The pope’s words in Philadelphia complement those he spoke to the United Nations General Assembly Friday, in which he urged more than 150 world leaders to protect religious minorities — and in many cases, members of the religious majority — in the Middle East and Africa, an allusion to the threat from groups such as ISIS.
He highlighted the “various forms of modern tyranny [that] seek to suppress religious freedom, or try to reduce it to a subculture without right to a voice in the public square, or to use religion as a pretext for hatred and brutality.”
During Saturday’s speech, Francis again addressed immigration, which, along with the environment, have been constant themes in nearly all the pope’s addresses.
Speaking directly to a crowd of Hispanic immigrants, Francis urged them, “Do not be discouraged by whatever challenges and hardships you face. I ask you not to forget that, like those who came here before you, you bring many gifts to your new nation.”

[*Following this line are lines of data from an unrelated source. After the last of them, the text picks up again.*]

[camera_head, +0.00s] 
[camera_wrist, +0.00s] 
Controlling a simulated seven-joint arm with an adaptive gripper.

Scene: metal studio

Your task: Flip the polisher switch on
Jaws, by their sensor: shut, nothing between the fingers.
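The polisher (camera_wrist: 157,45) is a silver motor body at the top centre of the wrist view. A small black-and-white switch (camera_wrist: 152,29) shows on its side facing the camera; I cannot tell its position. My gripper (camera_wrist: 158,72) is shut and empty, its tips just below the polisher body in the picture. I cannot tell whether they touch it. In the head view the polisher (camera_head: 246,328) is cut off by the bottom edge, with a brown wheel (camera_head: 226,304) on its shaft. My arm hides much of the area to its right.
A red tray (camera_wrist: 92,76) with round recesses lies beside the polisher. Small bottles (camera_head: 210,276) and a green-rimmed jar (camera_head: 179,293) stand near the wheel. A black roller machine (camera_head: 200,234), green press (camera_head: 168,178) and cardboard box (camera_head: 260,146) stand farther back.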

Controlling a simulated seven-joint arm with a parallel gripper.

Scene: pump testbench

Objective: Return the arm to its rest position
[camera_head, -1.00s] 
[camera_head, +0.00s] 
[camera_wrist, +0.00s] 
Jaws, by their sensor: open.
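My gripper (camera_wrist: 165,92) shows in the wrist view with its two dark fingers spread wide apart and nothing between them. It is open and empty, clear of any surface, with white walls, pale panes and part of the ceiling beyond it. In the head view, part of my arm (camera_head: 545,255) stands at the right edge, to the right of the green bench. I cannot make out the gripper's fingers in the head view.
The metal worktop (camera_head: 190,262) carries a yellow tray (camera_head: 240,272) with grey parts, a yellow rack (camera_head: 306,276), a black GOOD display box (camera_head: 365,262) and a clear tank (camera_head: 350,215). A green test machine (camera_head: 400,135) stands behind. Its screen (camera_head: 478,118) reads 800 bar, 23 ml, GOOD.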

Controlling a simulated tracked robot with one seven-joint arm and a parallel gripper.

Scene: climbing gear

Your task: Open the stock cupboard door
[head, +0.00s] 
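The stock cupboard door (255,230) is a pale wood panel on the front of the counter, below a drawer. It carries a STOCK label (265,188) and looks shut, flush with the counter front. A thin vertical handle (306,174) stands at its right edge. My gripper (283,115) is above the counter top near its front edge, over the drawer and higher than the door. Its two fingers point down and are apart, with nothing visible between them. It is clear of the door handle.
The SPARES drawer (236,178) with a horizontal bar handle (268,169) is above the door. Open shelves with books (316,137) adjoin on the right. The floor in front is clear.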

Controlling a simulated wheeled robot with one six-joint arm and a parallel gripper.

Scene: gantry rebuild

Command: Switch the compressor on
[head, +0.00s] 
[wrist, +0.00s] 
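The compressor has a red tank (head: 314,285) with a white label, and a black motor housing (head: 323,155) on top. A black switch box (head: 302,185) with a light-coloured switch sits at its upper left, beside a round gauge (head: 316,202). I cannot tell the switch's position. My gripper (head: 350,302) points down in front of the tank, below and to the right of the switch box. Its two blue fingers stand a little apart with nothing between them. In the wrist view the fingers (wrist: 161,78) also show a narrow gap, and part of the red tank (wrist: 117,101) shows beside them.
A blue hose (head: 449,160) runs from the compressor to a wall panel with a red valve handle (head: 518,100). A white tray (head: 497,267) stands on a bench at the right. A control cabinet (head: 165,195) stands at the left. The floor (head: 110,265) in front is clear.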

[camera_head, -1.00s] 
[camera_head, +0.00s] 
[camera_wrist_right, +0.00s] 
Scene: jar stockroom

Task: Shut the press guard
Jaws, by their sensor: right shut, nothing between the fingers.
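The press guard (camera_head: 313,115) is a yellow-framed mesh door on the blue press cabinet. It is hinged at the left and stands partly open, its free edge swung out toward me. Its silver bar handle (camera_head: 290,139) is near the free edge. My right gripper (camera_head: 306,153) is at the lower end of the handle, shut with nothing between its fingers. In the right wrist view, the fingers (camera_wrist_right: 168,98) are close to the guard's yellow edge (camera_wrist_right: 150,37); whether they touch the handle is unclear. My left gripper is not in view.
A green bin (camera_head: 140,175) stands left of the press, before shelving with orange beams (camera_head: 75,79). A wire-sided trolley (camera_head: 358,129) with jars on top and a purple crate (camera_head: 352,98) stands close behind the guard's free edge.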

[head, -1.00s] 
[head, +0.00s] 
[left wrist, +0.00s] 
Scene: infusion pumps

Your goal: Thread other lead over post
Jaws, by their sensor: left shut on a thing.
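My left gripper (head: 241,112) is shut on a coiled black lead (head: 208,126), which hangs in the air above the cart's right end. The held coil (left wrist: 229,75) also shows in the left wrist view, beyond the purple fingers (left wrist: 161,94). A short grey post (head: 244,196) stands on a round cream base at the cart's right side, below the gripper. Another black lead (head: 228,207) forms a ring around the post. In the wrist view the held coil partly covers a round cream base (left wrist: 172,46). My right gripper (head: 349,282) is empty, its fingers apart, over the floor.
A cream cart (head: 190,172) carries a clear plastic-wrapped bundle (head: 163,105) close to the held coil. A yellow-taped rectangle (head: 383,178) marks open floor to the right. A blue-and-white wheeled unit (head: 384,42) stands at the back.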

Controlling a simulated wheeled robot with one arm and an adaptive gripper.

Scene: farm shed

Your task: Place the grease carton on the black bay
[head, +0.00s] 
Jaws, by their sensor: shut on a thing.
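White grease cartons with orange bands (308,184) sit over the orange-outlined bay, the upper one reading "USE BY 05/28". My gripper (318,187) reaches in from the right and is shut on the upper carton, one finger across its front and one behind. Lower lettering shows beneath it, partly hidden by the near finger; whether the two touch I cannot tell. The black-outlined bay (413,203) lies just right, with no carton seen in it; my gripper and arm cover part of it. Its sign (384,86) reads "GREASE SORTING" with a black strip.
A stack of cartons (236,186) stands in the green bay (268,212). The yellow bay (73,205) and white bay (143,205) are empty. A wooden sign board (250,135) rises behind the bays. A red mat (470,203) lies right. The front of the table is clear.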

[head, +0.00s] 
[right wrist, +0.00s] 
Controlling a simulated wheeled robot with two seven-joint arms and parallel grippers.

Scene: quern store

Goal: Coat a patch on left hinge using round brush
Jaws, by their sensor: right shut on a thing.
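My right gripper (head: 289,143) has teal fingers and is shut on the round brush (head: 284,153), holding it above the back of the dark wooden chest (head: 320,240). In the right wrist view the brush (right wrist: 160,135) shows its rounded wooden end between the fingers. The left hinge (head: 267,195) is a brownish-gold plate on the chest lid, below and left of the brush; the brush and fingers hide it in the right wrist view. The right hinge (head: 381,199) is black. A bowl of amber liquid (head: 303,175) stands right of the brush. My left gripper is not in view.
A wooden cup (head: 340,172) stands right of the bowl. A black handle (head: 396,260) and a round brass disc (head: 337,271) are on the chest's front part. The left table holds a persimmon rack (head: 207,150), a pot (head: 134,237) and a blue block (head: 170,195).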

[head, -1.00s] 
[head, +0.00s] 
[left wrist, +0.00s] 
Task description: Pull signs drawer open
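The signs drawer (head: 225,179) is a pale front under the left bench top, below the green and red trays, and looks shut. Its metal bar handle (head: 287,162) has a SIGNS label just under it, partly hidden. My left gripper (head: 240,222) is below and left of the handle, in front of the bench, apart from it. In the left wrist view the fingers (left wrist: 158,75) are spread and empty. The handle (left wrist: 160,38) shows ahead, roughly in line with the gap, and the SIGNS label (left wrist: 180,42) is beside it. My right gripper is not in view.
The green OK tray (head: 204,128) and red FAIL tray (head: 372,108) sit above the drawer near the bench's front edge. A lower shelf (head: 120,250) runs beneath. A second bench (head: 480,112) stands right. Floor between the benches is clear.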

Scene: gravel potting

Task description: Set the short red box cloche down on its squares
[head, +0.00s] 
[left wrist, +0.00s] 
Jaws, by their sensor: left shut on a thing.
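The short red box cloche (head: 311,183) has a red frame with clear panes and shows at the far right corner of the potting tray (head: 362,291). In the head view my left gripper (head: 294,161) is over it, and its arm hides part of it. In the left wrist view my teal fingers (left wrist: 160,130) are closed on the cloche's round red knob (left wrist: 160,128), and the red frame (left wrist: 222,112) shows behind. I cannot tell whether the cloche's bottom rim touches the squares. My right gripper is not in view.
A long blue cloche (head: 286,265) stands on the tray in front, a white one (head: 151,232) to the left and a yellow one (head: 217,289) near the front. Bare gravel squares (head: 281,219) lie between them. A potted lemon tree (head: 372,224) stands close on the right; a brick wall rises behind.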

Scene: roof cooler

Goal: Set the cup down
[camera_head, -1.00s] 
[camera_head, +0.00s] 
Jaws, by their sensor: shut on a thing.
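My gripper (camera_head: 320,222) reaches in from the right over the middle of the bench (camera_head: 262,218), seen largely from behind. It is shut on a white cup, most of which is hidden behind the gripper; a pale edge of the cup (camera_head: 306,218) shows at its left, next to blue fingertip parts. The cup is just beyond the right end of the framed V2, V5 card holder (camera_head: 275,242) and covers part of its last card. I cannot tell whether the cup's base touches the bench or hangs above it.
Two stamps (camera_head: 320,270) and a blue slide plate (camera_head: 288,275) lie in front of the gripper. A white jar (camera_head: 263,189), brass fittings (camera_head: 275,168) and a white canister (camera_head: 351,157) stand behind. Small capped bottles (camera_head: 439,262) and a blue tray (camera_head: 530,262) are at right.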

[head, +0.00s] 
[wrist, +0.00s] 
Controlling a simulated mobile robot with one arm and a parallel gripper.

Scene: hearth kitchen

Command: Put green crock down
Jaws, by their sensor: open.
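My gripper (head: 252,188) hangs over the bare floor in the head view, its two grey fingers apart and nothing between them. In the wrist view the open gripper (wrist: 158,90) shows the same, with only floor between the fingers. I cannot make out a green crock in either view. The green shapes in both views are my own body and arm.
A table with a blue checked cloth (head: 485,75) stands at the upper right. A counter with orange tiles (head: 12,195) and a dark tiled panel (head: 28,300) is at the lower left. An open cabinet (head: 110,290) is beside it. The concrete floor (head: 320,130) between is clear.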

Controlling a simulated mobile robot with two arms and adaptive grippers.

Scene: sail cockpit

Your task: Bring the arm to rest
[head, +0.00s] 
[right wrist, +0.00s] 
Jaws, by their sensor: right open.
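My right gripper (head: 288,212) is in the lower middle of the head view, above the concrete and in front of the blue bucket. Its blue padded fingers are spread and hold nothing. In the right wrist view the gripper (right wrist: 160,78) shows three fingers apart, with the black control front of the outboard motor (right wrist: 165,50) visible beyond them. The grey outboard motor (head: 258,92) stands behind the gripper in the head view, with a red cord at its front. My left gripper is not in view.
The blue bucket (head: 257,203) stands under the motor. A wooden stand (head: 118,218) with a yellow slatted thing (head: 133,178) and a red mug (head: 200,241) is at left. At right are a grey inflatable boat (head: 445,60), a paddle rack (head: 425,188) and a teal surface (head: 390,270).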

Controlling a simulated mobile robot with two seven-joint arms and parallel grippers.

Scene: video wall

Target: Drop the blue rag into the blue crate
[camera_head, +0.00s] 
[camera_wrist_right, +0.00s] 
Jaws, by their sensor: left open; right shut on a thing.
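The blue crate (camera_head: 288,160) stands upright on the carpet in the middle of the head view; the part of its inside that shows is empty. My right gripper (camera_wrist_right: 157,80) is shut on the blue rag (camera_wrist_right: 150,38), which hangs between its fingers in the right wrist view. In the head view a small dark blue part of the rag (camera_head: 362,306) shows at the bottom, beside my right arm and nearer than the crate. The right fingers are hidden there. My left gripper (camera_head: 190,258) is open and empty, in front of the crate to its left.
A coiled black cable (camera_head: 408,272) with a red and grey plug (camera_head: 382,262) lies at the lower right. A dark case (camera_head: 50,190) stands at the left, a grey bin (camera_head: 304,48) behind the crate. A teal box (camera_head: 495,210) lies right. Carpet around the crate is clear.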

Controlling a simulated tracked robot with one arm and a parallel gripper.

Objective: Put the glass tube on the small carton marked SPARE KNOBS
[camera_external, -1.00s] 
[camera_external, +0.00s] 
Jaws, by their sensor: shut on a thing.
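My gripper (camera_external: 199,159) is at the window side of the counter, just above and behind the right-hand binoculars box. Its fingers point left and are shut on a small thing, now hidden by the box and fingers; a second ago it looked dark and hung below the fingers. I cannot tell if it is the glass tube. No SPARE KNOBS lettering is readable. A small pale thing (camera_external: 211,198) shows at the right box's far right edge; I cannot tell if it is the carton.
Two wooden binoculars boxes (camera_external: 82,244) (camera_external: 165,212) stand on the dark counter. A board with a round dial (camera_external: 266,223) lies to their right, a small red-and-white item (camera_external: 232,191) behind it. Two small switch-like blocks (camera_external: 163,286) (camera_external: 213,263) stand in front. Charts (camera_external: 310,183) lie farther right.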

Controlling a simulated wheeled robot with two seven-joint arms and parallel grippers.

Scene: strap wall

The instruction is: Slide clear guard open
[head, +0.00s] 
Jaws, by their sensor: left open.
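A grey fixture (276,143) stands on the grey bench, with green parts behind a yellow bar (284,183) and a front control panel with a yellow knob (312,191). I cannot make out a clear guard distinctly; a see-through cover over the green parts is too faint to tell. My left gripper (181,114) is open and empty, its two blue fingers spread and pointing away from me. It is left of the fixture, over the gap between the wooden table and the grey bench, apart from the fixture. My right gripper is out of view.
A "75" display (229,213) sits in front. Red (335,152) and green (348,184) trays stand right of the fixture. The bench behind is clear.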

He praised them for “the vibrant faith which so many of you possess, the deep sense of family life, and all those other values which you have inherited.”
“By contributing your gifts, you will not only find your place here, you will help to renew society from within,” he said.
The pope quoted the Declaration of Independence and said the “history of this nation is also the tale of a constant effort, lasting to our own day, to embody those lofty principles in social and political life.”
He held up as examples the “abolition of slavery, the extension of voting rights, the growth of the labor movement, and the gradual effort to eliminate every kind of racism and prejudice directed at successive waves of new Americans.”
After arriving in Washington from Cuba Tuesday evening, Francis winds up his US trip Sunday evening in Philadelphia.